Another Rs1.25 billion has been spent on the Abdullahpur underpasses in Faisalabad, which involved the construction of three underpasses beneath the Tariqabad bridge leading to Chak Jhumra Road.

Riaz Haq said...

Here’s some of what Nyhan found, according to Salon:

People who thought WMDs were found in Iraq believed that misinformation even more strongly when they were shown a news story correcting it.

People who thought George W. Bush banned all stem cell research kept thinking he did that even after they were shown an article saying that only some federally funded stem cell work was stopped.

People who said the economy was the most important issue to them, and who disapproved of Obama’s economic record, were shown a graph of nonfarm employment over the prior year – a rising line, adding about a million jobs. They were asked whether the number of people with jobs had gone up, down or stayed about the same. Many, looking straight at the graph, said down.
But if, before they were shown the graph, they were asked to write a few sentences about an experience that made them feel good about themselves, a significant number of them changed their minds about the economy. If you spend a few minutes affirming your self-worth, you’re more likely to say that the number of jobs increased.

In Kahan’s experiment, some people were asked to interpret a table of numbers about whether a skin cream reduced rashes, and some people were asked to interpret a different table – containing the same numbers – about whether a law banning private citizens from carrying concealed handguns reduced crime. Kahan found that when the numbers in the table conflicted with people’s positions on gun control, they couldn’t do the math right, though they could when the subject was skin cream. The bleakest finding was that the more advanced that people’s math skills were, the more likely it was that their political views, whether liberal or conservative, made them less able to solve the math problem.

I hate what this implies – not only about gun control, but also about other contentious issues, like climate change. I’m not completely ready to give up on the idea that disputes over facts can be resolved by evidence, but you have to admit that things aren’t looking so good for a reason. I keep hoping that one more photo of an iceberg the size of Manhattan calving off of Greenland, one more stretch of record-breaking heat and drought and fires, one more graph of how atmospheric carbon dioxide has risen in the past century, will do the trick. But what these studies of how our minds work suggest is that the political judgments we’ve already made are impervious to facts that contradict us.
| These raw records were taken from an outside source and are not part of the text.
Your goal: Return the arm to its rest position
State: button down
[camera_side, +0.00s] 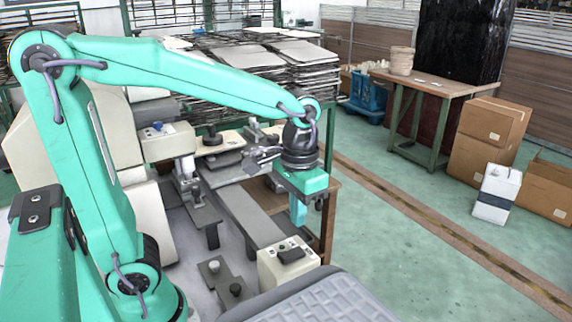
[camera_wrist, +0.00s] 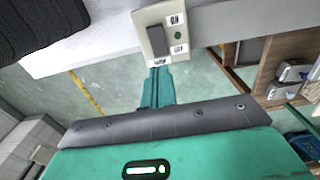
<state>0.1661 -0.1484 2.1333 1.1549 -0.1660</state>
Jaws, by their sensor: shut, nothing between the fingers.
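My gripper (camera_side: 299,213) hangs at the end of my outstretched teal arm, pointing down. Its fingers are together with nothing between them. In the wrist view the teal fingers (camera_wrist: 157,88) also show closed, beyond the dark edge of the gripper body. In the side view the gripper is beyond the right side of a beige switch box (camera_side: 288,264) and appears above the bench level. The wrist view shows the box (camera_wrist: 163,34) with a dark rocker switch and ON and OFF labels, just past the fingertips in the picture. I cannot tell the exact gap.
A grey bar (camera_side: 240,212) and metal fixtures stand on the bench left of my gripper. A grey padded panel (camera_side: 310,300) lies in front. Stacked sheets (camera_side: 285,60) are behind. Open green floor lies right, with cardboard boxes (camera_side: 490,125) and a wooden table (camera_side: 440,85) farther off.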

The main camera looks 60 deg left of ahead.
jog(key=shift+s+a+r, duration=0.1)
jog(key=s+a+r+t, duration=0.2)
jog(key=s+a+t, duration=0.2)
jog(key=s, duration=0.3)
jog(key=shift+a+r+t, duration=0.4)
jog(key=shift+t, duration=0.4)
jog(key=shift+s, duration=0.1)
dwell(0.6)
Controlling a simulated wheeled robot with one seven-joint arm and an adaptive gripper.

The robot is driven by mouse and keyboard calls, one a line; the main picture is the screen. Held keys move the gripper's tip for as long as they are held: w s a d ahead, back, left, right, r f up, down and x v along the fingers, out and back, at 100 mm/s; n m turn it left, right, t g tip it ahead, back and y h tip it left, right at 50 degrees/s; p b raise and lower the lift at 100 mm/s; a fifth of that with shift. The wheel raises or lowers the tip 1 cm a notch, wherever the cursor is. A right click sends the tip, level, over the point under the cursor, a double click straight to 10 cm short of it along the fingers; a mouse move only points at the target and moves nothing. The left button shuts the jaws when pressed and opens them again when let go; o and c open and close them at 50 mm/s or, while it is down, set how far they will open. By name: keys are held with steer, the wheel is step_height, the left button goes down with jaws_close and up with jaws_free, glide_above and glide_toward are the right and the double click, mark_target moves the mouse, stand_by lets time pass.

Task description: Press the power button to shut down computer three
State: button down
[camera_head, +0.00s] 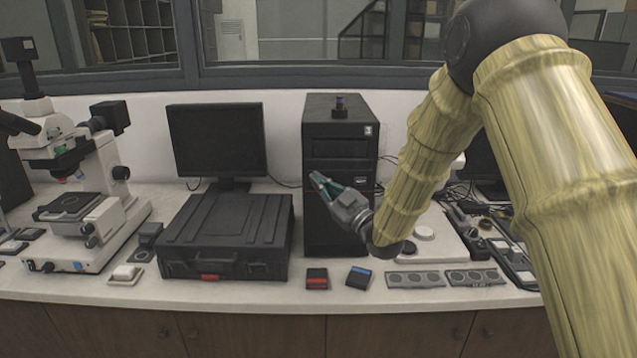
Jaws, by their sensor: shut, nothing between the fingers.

Maybe climate change denial isn’t the right term; it implies a psychological disorder. Denial is business-as-usual for our brains. More and better facts don’t turn low-information voters into well-equipped citizens. It just makes them more committed to their misperceptions. In the entire history of the universe, no Fox News viewers ever changed their minds because some new data upended their thinking. When there’s a conflict between partisan beliefs and plain evidence, it’s the beliefs that win. The power of emotion over reason isn’t a bug in our human operating systems, it’s a feature.

Riaz Haq said...

In a candid conversation in San Francisco Bay Area, Pakistani rights activist Asma Jahangir acknowledged it was a mistake to support restoration of CJ Iftikhar overdue acknowledgement six years after Musharraf sacked him. But she still remains staunchly opposed to Musharraf. She is still unwilling to concede what Musharraf did was correct when he removed the corrupt self-serving judge, arguing that dictators hire corrupt judges to serve their interest and fire them once judges stop serving their interest. The problem with Pakistani liberals is that they are elitists who care more about their own rights than the rights of the poor people to get out of poverty and get educated as tens of millions did on Musharraf's watch. It's really Maslow's hierarchy of needs in action: The aspirations of the elite (lawyers, judges, media,feudal lords, tribal chiefs, etc) drive their "rights" agenda at the top of the pyramid while the poor find themselves stuck at the bottom under "democratic" rule, unable to get even their basic physiological needs properly fulfilled.

Riaz Haq said...

In addition to the economic revival, Musharraf focused on social sector as well. Pakistan's HDI grew an average rate of 2.7% per year under President Musharraf from 2000 to 2007, and then its pace slowed to 0.7% per year in 2008 to 2012 under elected politicians, according to the 2013 Human Development Report titled “The Rise of the South: Human Progress in a Diverse World”.

Overall, Pakistan's human development score rose by 18.9% during Musharraf years and increased just 3.4% under elected leadership since 2008. The news on the human development front got even worse in the last three years, with HDI growth slowing down as low as 0.59% — a paltry average annual increase of under 0.20 per cent. Going further back to the  decade of 1990s when the civilian leadership of the country alternated between PML (N) and PPP,  the increase in Pakistan's HDI was 9.3% from 1990 to 2000, less than half of the HDI gain of 18.9% on Musharraf's watch from 2000 to 2007.

Acceleration of HDI growth during Musharraf years was not an accident.  Not only did Musharraf's policies accelerate economic growth, helped create 13 million new jobs, cut poverty in half and halved the country's total debt burden in the period from 2000 to 2007, his government also ensured significant investment and focus on education and health care. The annual budget for higher education increased from only Rs 500 million in 2000 to Rs 28 billion in 2008, to lay the foundations of the development of a strong knowledge economy, according to former education minister Dr. Ata ur Rehman. Student enrollment in universities increased from 270,000 to 900,000 and the number of universities and degree awarding institutions increased from 57 in 2000 to 137 by 2008. In 2011, a Pakistani government commission on education found that public funding for education has been cut from 2.5% of GDP in 2007 to just 1.5% - less than the annual subsidy given to the various PSUs including Pakistan Steel and PIA, both of which  continue to sustain huge losses due to patronage-based hiring.